▶ Directive: Find the lines containing the word "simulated" and copy every one of them.

▶ Input rows:
▬▬▬▬▬▬

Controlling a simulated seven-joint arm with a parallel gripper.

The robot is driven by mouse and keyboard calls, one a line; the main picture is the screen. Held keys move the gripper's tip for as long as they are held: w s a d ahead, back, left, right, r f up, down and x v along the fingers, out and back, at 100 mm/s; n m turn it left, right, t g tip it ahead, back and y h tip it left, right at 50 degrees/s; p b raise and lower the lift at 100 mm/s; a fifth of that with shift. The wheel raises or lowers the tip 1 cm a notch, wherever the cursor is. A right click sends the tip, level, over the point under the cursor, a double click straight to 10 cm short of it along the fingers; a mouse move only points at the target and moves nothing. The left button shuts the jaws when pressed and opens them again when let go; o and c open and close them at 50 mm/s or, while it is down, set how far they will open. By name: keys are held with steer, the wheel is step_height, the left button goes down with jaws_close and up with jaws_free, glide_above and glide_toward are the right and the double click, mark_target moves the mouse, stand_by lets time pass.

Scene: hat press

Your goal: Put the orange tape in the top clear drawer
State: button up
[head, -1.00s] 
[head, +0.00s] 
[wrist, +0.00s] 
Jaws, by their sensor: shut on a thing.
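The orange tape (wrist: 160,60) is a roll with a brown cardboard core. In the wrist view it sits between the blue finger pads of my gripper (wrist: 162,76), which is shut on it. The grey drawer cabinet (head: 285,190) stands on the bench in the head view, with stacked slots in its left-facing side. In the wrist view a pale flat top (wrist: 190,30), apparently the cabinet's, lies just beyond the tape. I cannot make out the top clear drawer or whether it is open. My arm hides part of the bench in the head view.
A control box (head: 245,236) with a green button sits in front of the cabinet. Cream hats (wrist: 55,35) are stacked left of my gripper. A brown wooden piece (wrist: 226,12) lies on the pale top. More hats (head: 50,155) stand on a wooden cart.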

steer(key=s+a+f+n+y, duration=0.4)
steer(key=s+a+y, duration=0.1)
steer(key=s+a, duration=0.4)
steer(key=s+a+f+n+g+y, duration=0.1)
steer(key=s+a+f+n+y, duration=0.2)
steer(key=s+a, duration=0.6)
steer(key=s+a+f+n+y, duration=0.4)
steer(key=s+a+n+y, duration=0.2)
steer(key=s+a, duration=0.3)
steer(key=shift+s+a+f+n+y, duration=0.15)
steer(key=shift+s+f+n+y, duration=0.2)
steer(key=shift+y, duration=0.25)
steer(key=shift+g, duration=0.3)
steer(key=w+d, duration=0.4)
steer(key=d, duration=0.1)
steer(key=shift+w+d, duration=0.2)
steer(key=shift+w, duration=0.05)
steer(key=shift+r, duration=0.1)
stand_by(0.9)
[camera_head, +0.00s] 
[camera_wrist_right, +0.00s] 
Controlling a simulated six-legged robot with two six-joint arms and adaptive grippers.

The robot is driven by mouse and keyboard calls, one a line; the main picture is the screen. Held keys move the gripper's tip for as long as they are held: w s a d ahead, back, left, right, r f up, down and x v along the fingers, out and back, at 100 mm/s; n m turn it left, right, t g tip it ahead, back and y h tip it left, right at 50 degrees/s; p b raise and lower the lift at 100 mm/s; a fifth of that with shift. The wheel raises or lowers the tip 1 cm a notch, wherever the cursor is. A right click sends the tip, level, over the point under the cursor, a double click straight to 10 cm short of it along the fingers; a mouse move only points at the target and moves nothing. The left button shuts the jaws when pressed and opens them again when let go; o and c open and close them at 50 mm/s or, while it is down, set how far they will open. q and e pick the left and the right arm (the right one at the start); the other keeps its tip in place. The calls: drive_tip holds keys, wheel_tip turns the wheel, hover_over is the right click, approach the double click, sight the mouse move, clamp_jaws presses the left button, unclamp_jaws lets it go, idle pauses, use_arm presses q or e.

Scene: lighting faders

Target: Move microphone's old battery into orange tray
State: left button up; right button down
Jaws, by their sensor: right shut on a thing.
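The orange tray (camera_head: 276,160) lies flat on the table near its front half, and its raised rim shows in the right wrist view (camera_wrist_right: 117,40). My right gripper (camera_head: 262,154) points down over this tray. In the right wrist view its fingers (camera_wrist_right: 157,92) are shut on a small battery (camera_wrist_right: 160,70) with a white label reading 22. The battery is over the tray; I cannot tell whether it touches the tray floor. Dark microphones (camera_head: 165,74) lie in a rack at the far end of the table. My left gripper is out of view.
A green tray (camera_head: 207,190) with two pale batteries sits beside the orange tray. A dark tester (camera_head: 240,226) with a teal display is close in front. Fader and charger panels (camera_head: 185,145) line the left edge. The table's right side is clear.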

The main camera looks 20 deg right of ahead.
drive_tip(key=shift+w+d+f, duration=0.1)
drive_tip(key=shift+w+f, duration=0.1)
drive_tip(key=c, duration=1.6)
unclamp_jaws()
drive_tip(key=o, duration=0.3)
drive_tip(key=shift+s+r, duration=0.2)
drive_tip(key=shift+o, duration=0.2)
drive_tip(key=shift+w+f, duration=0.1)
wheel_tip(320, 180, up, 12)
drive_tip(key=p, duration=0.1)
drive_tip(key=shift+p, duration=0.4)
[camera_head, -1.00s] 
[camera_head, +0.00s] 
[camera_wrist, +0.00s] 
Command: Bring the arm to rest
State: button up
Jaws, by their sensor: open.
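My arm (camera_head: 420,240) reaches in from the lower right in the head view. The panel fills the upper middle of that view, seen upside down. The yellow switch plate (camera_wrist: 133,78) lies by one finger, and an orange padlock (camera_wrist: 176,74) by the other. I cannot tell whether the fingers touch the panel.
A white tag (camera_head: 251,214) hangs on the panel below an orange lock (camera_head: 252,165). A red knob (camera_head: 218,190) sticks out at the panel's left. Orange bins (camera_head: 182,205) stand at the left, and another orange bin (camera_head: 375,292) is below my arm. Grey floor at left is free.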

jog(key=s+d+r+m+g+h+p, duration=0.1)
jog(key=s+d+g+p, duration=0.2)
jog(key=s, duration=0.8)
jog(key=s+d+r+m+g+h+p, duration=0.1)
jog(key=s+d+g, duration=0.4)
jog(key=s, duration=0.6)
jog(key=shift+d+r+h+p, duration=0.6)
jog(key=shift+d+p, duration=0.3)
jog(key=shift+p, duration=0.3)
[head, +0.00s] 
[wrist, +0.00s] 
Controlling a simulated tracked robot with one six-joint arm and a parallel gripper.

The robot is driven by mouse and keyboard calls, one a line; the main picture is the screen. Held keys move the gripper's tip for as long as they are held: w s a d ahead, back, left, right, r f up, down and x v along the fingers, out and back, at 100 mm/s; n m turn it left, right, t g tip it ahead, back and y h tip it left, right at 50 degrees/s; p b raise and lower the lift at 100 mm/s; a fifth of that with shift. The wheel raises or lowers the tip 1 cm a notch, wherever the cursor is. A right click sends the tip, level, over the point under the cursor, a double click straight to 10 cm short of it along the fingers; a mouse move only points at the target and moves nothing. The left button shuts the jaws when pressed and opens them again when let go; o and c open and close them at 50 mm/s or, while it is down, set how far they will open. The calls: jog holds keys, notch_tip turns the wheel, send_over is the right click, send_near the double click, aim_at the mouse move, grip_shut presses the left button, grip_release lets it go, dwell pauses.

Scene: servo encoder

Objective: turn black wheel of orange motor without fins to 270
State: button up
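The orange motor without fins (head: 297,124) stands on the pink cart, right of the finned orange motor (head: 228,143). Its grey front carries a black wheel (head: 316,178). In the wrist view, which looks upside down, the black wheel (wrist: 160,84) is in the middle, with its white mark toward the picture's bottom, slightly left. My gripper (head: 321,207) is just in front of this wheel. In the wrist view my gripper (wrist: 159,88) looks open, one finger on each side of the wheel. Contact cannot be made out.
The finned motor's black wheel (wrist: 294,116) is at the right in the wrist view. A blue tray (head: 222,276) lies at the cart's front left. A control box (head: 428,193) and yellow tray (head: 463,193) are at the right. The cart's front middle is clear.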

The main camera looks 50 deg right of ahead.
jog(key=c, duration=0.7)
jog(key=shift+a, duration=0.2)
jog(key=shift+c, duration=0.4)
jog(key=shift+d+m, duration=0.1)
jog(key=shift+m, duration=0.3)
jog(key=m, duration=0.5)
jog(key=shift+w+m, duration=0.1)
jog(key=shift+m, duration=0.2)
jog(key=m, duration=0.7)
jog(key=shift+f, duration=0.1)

▬▬▬▬▬▬

▶ Complete output:
Controlling a simulated seven-joint arm with a parallel gripper.
Controlling a simulated six-legged robot with two six-joint arms and adaptive grippers.
Controlling a simulated tracked robot with one six-joint arm and a parallel gripper.

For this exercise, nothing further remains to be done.